Start of SUPPLIED MATERIAL
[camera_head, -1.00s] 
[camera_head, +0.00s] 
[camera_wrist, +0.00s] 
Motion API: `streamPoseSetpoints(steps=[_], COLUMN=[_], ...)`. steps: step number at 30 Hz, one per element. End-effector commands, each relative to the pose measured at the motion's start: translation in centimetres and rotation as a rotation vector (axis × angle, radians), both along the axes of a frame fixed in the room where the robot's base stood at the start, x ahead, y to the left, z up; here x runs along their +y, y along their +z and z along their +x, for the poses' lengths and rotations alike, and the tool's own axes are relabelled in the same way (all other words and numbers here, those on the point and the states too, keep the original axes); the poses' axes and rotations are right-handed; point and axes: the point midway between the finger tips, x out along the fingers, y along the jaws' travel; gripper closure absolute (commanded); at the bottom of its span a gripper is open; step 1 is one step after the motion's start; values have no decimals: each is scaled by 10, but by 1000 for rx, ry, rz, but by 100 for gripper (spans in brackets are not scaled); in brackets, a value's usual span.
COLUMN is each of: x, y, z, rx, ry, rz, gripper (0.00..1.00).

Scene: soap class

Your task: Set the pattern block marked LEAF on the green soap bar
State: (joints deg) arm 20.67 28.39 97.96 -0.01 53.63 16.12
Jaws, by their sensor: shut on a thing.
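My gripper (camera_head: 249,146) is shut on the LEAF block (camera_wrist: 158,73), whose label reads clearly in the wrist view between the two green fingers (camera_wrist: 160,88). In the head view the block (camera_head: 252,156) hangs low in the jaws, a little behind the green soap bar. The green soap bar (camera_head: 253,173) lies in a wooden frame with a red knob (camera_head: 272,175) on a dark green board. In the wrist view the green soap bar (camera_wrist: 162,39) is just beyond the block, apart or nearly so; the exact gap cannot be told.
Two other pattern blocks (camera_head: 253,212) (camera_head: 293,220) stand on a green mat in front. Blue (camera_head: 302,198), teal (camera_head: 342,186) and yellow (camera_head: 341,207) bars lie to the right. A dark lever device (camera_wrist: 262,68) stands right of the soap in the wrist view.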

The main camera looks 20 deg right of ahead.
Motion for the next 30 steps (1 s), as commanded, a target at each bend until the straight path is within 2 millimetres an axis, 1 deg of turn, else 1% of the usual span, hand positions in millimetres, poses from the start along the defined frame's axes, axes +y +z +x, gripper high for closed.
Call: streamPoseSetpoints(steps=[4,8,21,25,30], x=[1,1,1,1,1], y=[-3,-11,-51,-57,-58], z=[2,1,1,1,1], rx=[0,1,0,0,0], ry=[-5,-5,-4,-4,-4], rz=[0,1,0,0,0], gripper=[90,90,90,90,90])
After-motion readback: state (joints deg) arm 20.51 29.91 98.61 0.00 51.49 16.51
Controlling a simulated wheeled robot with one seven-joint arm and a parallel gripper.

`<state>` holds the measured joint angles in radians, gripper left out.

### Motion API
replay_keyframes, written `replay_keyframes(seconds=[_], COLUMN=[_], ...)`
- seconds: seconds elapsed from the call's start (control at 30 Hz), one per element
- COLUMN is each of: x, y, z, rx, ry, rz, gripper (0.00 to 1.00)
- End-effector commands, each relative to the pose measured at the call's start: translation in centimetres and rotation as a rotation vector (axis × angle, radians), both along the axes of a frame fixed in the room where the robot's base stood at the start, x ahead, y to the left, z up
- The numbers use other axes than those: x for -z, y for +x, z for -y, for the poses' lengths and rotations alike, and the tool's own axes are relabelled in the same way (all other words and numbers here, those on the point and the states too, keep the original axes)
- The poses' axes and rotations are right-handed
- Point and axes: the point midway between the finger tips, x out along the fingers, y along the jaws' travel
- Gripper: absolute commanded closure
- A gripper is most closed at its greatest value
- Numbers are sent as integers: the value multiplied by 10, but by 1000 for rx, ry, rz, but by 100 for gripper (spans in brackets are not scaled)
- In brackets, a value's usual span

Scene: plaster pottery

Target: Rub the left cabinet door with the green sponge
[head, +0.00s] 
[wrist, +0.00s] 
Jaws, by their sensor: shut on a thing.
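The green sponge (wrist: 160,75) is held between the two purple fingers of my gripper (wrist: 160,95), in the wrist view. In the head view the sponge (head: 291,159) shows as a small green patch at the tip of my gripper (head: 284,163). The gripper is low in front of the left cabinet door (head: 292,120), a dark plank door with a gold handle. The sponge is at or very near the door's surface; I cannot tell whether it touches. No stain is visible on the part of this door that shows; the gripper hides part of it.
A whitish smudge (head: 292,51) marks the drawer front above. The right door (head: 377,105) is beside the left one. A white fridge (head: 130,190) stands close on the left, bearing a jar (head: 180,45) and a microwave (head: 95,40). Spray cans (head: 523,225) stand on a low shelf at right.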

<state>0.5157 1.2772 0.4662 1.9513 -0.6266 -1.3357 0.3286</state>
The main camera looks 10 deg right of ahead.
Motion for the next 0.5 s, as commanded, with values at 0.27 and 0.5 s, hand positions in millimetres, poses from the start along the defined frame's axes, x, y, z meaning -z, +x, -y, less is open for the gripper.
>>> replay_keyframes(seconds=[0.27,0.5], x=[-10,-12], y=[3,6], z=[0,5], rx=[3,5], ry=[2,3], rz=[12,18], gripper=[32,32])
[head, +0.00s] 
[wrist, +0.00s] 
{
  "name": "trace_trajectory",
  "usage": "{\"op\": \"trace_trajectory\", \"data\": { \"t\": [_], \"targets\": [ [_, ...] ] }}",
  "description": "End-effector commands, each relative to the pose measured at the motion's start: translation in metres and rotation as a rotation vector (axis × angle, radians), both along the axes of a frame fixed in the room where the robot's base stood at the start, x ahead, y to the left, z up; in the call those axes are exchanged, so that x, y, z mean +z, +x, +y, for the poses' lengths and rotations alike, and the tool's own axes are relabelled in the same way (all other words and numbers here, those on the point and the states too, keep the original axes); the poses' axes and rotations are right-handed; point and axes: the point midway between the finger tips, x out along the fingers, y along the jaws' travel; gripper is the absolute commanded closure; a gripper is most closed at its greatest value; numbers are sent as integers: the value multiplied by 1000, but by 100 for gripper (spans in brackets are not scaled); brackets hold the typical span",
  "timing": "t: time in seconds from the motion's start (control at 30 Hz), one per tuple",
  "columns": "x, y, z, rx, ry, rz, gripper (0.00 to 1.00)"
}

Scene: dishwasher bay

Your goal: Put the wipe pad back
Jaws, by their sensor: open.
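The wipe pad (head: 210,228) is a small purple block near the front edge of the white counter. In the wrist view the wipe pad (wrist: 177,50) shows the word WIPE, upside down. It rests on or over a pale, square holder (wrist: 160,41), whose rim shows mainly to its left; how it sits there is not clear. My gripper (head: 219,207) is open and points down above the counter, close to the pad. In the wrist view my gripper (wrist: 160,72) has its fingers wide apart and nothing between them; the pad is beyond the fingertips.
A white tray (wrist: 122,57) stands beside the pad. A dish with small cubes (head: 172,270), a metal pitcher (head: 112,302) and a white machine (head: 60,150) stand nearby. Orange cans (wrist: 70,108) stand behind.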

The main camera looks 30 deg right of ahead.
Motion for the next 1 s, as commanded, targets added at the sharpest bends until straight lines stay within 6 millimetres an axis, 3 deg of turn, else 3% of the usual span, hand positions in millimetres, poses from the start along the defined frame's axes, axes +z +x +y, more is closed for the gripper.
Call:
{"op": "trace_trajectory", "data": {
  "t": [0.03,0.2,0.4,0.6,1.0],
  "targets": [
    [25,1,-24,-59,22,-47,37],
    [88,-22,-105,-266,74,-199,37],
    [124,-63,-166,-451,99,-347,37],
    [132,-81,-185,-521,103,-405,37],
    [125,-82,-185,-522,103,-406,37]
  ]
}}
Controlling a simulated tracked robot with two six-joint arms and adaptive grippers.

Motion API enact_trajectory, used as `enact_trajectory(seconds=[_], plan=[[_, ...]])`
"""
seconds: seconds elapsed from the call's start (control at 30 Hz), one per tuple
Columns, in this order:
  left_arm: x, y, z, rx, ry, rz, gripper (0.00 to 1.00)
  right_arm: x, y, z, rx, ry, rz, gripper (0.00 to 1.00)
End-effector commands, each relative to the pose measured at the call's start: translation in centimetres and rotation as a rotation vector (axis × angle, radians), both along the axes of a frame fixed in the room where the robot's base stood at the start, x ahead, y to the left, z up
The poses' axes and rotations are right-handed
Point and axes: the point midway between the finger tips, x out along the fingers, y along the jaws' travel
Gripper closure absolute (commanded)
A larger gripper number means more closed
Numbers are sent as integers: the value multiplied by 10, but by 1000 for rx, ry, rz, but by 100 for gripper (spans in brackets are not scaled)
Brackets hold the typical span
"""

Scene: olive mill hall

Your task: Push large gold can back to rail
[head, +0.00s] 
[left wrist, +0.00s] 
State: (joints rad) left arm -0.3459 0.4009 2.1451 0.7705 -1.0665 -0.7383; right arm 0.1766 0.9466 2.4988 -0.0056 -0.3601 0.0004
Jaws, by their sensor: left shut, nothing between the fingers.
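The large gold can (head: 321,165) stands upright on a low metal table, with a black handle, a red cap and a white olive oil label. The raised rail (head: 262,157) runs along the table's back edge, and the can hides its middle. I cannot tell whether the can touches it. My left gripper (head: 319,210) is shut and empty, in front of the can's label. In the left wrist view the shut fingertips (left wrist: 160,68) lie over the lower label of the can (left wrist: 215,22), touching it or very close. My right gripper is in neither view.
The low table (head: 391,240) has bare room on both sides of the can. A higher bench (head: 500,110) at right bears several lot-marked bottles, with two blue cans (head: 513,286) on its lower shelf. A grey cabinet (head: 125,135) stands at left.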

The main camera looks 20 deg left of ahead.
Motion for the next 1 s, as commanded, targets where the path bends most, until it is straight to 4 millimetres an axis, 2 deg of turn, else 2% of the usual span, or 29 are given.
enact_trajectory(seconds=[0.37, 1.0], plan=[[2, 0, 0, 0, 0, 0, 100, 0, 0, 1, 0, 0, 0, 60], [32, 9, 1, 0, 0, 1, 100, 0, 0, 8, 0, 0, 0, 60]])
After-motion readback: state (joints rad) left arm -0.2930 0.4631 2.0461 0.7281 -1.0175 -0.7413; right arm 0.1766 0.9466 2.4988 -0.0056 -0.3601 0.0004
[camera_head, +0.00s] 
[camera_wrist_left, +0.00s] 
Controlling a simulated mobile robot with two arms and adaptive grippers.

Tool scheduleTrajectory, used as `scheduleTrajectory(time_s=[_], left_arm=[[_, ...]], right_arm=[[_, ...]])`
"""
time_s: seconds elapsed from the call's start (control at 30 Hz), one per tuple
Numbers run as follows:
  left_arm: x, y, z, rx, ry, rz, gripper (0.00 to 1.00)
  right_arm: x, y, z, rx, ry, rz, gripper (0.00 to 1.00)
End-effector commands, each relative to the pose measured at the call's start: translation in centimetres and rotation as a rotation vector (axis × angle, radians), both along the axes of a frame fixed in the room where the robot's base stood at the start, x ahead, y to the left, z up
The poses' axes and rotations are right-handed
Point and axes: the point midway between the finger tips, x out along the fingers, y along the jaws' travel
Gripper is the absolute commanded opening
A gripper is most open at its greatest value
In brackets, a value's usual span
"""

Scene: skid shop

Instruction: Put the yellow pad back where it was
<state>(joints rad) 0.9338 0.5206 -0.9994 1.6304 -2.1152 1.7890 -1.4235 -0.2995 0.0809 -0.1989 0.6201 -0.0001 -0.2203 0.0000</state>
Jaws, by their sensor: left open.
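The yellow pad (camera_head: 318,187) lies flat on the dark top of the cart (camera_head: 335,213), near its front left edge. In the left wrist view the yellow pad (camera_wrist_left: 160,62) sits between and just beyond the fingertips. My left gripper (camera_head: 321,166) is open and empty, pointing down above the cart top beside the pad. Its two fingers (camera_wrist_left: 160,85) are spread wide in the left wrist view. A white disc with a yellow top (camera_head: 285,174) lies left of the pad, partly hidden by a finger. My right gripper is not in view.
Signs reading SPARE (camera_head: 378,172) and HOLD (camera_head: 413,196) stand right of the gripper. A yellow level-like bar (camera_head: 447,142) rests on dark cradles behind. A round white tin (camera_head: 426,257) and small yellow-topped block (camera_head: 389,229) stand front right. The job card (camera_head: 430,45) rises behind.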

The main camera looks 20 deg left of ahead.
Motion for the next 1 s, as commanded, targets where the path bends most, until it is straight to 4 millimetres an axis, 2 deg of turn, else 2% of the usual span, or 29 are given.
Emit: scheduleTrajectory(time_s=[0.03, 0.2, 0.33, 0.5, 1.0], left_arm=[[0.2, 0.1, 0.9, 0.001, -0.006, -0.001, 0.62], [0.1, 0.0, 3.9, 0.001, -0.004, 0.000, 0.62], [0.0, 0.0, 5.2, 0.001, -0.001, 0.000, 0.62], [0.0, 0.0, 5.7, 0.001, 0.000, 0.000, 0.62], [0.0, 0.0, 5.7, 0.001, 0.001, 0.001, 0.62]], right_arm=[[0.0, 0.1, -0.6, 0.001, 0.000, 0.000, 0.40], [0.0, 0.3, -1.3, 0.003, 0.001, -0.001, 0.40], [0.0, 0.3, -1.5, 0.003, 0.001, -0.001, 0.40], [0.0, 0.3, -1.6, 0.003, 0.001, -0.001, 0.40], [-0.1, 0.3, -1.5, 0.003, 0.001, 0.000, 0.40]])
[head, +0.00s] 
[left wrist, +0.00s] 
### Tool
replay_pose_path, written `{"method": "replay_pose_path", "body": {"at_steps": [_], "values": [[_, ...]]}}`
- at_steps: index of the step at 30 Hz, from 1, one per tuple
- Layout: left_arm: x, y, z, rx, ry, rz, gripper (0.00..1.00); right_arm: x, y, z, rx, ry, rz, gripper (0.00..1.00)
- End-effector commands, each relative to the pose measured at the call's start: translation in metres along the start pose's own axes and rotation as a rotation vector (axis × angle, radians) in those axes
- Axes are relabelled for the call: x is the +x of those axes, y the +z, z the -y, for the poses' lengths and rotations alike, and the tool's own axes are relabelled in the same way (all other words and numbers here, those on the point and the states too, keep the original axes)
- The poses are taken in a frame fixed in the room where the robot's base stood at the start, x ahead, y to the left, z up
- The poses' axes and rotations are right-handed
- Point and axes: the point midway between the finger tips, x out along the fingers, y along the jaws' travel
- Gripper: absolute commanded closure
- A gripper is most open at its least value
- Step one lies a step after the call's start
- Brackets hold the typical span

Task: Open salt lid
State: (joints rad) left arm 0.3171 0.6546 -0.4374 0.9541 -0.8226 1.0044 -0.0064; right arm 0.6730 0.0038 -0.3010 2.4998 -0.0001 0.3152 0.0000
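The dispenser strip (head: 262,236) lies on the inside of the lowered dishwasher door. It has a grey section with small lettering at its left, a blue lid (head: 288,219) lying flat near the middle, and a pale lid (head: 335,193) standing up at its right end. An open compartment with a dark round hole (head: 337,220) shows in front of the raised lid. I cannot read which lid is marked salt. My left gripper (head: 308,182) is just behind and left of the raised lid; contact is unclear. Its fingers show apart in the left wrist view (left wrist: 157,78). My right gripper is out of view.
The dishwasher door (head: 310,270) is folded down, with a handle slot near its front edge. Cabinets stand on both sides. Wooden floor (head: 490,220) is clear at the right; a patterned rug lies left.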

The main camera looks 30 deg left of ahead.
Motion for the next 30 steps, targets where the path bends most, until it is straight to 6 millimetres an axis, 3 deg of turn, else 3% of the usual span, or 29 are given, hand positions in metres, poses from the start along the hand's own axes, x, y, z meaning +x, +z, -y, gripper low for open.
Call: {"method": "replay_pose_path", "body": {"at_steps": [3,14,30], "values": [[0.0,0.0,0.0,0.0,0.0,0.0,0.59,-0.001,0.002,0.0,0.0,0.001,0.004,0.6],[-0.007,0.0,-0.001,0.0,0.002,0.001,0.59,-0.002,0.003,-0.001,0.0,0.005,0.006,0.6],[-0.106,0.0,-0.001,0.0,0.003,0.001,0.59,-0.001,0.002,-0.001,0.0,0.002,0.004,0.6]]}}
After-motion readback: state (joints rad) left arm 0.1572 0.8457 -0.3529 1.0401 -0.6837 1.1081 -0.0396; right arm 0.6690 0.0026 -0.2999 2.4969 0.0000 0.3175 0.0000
End of SUPPLIED MATERIAL
- _GOAL_:
Print exactly the lines from the beginning of the entries through the line with "State: (joints deg)". Output nothing more.

- _SOLUTION TO THE PROBLEM_:
[camera_head, -1.00s] 
[camera_head, +0.00s] 
[camera_wrist, +0.00s] 
Motion API: `streamPoseSetpoints(steps=[_], COLUMN=[_], ...)`. steps: step number at 30 Hz, one per element. End-effector commands, each relative to the pose measured at the motion's start: translation in centimetres and rotation as a rotation vector (axis × angle, radians), both along the axes of a frame fixed in the room where the robot's base stood at the start, x ahead, y to the left, z up; here x runs along their +y, y along their +z and z along their +x, for the poses' lengths and rotations alike, and the tool's own axes are relabelled in the same way (all other words and numbers here, those on the point and the states too, keep the original axes); the poses' axes and rotations are right-handed; point and axes: the point midway between the finger tips, x out along the fingers, y along the jaws' travel; gripper closure absolute (commanded); at the bottom of its span a gripper is open; step 1 is one step after the motion's start; values have no decimals: each is scaled by 10, but by 1000 for rx, ry, rz, but by 100 for gripper (spans in brackets are not scaled); in brackets, a value's usual span.
COLUMN is each of: x, y, z, rx, ry, rz, gripper (0.00..1.00).

Scene: soap class

Your task: Set the pattern block marked LEAF on the green soap bar
State: (joints deg) arm 20.67 28.39 97.96 -0.01 53.63 16.12

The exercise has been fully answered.